§ **WHAT IS NEEDED**:
Look through the records below, and copy out every line that holds the string "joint".
** START OF LISTED RECORDS **
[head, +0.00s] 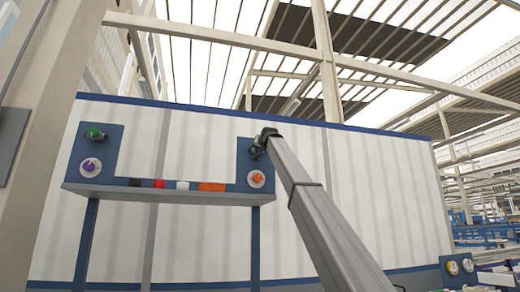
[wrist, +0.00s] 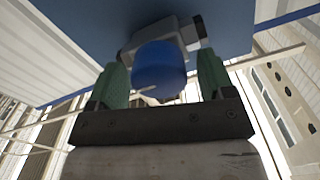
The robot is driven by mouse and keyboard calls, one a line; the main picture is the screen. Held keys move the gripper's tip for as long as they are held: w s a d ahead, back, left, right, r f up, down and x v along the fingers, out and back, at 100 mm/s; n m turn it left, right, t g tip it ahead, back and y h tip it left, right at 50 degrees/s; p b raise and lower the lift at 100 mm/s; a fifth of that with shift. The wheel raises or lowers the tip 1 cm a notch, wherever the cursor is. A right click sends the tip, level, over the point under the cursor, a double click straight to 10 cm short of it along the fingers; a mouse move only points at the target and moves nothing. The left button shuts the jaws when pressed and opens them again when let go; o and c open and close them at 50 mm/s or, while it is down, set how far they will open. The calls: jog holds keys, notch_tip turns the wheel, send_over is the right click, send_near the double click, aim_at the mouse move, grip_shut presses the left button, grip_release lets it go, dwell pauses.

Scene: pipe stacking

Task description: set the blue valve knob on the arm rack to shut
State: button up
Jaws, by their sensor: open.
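The blue valve knob (wrist: 160,72) shows large in the wrist view, on a grey fitting (wrist: 180,35) against a blue panel. My gripper (wrist: 163,80) is open, with one green finger on each side of the knob. Small gaps seem to show beside the knob; I cannot tell whether either finger touches it. In the head view my gripper (head: 264,142) is at the upper right panel of the blue rack (head: 150,193), and it hides the blue knob there. The knob's exact turn angle is not clear.
The rack also bears a green knob (head: 95,133), a purple knob (head: 89,166) and an orange knob (head: 257,179) just below my gripper. Several small items, one an orange block (head: 212,187), lie on its shelf. A white wall (head: 370,180) stands behind.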

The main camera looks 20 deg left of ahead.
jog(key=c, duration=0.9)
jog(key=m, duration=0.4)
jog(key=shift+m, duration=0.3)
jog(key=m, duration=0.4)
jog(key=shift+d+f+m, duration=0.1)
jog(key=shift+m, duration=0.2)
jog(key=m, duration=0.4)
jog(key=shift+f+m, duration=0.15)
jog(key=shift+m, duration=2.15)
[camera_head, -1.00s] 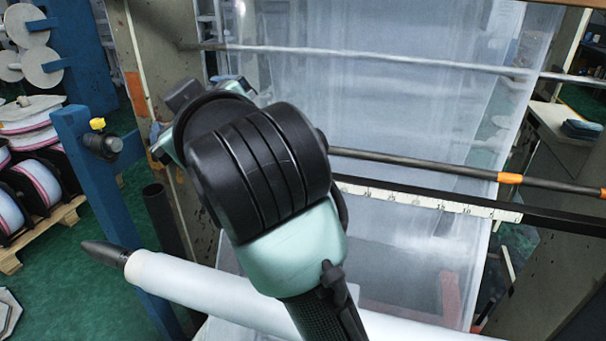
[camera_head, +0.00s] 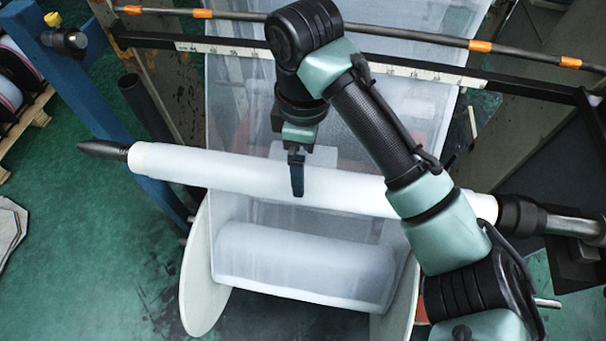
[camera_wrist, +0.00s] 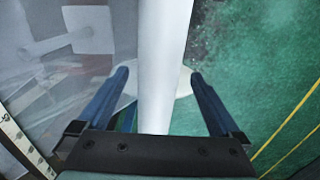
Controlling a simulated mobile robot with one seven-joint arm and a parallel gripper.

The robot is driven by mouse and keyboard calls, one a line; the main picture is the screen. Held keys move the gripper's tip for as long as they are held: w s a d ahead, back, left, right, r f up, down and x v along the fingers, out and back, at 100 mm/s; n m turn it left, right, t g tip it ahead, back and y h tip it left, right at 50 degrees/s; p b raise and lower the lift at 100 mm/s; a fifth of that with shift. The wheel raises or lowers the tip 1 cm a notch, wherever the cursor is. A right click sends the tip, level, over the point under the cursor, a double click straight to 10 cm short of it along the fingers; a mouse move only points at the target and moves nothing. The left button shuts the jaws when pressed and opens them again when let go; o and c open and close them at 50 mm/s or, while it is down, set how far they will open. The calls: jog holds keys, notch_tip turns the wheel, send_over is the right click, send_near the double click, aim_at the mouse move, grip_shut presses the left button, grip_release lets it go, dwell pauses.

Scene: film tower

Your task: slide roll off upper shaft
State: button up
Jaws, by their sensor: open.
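The white roll (camera_head: 232,172) is a long slim tube on the upper shaft. It slants across the head view, with the shaft's black tapered tip (camera_head: 100,150) at its left end and a black collar (camera_head: 520,216) at its right end. My gripper (camera_head: 297,192) is over the middle of the roll, pointing down. One blue finger overlaps the roll in the head view. In the wrist view the open fingers (camera_wrist: 159,73) lie on either side of the roll (camera_wrist: 163,50), with gaps. I cannot tell how far down the fingers reach. No contact is visible.
A lower wound roll (camera_head: 300,262) sits between large pale flanges (camera_head: 203,275) below. Translucent film (camera_head: 400,55) hangs behind. A blue post (camera_head: 100,105) stands behind the roll's left end. A ruler bar (camera_head: 440,76) crosses behind my arm.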

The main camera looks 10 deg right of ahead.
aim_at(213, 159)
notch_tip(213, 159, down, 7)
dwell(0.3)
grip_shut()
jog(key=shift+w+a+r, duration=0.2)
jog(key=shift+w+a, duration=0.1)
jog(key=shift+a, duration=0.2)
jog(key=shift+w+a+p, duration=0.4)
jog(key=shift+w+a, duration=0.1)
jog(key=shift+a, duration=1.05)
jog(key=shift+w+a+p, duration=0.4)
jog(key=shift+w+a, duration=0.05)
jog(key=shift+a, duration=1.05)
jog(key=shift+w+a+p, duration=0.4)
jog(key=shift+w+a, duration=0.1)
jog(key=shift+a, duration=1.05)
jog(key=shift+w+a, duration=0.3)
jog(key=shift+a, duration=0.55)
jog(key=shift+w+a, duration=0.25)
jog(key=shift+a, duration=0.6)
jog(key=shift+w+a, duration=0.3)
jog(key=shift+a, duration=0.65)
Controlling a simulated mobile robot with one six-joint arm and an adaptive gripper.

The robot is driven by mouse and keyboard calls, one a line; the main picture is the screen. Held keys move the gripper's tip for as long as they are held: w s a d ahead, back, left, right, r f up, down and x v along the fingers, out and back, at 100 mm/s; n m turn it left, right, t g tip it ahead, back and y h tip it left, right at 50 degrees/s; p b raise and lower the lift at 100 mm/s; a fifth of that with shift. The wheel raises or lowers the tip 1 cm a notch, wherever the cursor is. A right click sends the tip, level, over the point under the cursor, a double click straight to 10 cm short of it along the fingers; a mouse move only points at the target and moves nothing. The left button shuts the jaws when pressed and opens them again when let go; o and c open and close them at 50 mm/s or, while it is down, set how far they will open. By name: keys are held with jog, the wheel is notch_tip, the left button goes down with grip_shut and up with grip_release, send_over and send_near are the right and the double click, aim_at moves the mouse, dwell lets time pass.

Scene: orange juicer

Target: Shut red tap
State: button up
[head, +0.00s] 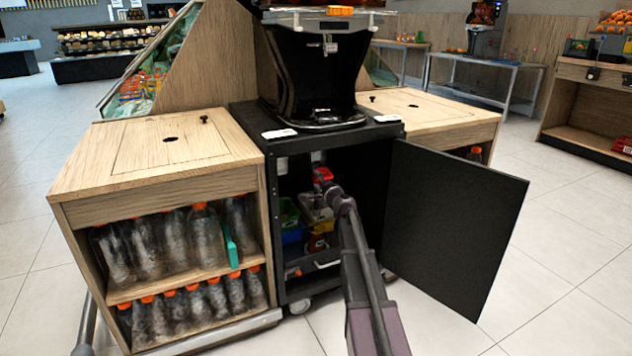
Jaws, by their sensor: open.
** END OF LISTED RECORDS **
§ **CORRECT RESULT**:
Controlling a simulated mobile robot with one seven-joint arm and a parallel gripper.
Controlling a simulated mobile robot with one six-joint arm and an adaptive gripper.

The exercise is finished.